Produce nothing but an exact copy of the lines from the one containing "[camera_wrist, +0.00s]" through the one containing "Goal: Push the", and do not carry over pictures.

★ ★ ★ ★ ★ ★ ★

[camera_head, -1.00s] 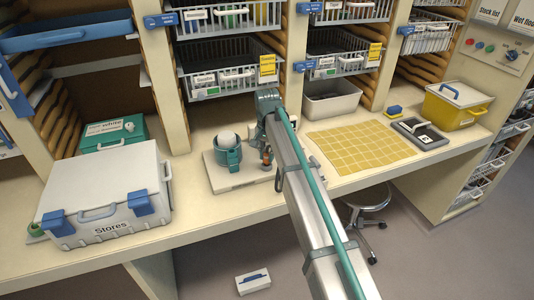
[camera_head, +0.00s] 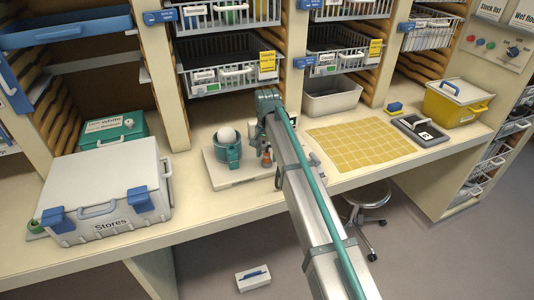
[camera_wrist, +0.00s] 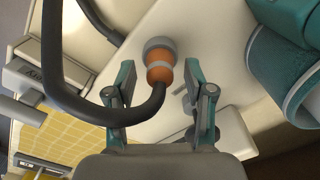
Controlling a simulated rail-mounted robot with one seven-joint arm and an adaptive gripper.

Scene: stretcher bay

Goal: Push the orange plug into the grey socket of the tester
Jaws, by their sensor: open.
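The orange plug (camera_wrist: 159,74) shows in the wrist view with a black cable (camera_wrist: 150,112) curving away from it. A grey round part (camera_wrist: 158,44) sits at its far end; I cannot tell whether this is the socket or the plug's own collar. My gripper (camera_wrist: 160,82) is open, with one teal finger on each side of the plug and gaps visible between. In the head view the plug (camera_head: 267,158) is a small orange shape on the pale board (camera_head: 228,183), beside my arm's end. My fingers are hidden there.
A teal cup-like holder (camera_head: 227,154) with a white ball stands left of the plug. A yellow gridded mat (camera_head: 360,143) lies to the right. A white Stores box (camera_head: 105,185) stands at the left. Cable loops run close to my left finger in the wrist view.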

★ ★ ★ ★ ★ ★ ★

[Output of the task]:
[camera_wrist, +0.00s] 
Controlling a simulated rail-mounted robot with one seven-joint arm and an adaptive gripper.

Scene: stretcher bay

Goal: Push the orange plug into the grey socket of the tester

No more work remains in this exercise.